The activation barrier you got, is it $\Delta G^‡$ or $E_a$ (the Arrhenius activation energy)? Depending on this you might either use the Eyring equation or the Arrhenius equation.

It is actually quite common to use the Eyring equation to calculate $\Delta H^‡$ and $\Delta S^‡$ and with that $\Delta G^‡$ from experimental rate constants, so doing it the other way round and using the equation for prediction is completly fine. But I would not say something like

An activation barrier of 20 kcal/mol takes about one to two minutes

but rather use half-lifes or 95% conversion or something similar. Just be careful if the reaction is not 1^st order, since only there the half-life is independend on the concentration.

As an example see this paper from Joe Fox. At page two, bottom of the left column they predict one reaction to be 29-times faster than another one, purely based on calculated $\Delta G^‡$ values, using the eyring equation to calculate those rate constants.

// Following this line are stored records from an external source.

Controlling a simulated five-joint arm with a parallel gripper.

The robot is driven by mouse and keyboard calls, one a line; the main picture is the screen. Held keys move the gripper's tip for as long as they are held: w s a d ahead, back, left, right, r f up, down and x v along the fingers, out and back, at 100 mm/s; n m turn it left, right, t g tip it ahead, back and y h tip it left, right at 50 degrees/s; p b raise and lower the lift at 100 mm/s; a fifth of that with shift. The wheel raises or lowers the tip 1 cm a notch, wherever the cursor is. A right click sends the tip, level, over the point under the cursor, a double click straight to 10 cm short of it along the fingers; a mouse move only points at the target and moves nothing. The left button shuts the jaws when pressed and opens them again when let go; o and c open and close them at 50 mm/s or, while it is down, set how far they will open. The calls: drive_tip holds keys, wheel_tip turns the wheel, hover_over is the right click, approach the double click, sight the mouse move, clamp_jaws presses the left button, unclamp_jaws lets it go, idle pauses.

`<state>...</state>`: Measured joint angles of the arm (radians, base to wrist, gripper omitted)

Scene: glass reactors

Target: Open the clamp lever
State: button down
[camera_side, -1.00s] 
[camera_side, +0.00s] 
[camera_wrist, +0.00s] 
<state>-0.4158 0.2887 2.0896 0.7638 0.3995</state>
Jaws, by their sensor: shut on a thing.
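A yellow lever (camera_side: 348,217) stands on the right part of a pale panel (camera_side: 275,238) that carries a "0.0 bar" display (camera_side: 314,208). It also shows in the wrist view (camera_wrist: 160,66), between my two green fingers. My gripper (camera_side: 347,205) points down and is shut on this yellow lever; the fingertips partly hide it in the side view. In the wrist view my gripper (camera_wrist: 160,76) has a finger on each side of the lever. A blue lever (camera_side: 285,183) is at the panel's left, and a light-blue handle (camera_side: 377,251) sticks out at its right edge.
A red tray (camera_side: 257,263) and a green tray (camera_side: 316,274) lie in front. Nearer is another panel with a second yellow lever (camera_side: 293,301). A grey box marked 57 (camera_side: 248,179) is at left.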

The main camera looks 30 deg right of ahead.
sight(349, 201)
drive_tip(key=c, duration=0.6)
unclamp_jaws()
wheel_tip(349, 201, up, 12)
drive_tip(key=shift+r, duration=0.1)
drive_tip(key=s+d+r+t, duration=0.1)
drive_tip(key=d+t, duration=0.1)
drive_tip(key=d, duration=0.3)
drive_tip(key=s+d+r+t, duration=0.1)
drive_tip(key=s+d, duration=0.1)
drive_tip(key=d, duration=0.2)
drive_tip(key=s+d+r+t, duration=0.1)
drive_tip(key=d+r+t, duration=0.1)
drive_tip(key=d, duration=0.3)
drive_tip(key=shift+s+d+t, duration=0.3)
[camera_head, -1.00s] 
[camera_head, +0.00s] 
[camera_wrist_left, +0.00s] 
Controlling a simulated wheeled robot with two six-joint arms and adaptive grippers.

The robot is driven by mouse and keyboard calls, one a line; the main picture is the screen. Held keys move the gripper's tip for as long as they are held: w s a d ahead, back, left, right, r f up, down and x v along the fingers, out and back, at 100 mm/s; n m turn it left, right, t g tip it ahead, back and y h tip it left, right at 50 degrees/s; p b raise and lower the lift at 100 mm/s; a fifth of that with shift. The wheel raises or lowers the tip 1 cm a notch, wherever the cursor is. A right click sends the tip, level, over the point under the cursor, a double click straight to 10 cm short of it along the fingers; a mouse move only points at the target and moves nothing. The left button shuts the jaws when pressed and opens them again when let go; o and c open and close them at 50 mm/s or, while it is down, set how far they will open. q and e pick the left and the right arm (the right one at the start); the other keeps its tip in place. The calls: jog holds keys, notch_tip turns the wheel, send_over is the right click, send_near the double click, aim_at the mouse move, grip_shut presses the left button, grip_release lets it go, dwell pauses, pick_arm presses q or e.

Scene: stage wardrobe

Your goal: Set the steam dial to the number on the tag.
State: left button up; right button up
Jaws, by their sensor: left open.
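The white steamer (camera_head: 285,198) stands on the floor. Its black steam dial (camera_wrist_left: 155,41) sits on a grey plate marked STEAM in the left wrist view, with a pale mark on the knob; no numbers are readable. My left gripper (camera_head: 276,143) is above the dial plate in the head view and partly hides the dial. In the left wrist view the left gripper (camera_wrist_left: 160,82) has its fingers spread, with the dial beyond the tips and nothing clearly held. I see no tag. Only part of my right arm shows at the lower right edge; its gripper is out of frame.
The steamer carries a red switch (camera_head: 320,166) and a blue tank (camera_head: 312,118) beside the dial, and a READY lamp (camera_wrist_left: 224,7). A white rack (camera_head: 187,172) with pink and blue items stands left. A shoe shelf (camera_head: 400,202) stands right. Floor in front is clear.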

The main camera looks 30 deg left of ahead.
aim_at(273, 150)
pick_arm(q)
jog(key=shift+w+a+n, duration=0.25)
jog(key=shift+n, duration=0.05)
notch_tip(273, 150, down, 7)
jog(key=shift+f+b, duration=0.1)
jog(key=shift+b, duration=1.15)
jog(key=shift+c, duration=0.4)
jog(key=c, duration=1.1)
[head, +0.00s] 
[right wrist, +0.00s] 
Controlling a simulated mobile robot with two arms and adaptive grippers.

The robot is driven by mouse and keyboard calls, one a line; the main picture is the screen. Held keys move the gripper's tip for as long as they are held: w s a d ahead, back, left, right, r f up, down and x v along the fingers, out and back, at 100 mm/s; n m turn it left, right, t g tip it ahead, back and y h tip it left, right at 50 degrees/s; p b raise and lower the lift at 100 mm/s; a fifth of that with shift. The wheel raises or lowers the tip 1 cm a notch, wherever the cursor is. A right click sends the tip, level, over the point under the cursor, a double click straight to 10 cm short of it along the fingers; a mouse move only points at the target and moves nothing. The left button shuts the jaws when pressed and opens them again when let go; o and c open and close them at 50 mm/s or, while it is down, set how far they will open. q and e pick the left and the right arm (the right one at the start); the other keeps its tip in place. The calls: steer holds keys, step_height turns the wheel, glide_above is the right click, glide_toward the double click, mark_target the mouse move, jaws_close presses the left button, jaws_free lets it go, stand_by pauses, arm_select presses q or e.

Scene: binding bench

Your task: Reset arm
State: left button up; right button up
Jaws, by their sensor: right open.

On page 21 of the supporting information you can see that they used the eyring equation to calculate $\Delta G^‡$ from experimental data.

As an extension to this, a similar approach should be possible to also judge the temperature of a reaction and linking it to the reaction duration and reaction barrier.

Yes it is, if you assume that your $\Delta G^‡$ is constant over that that temperature range.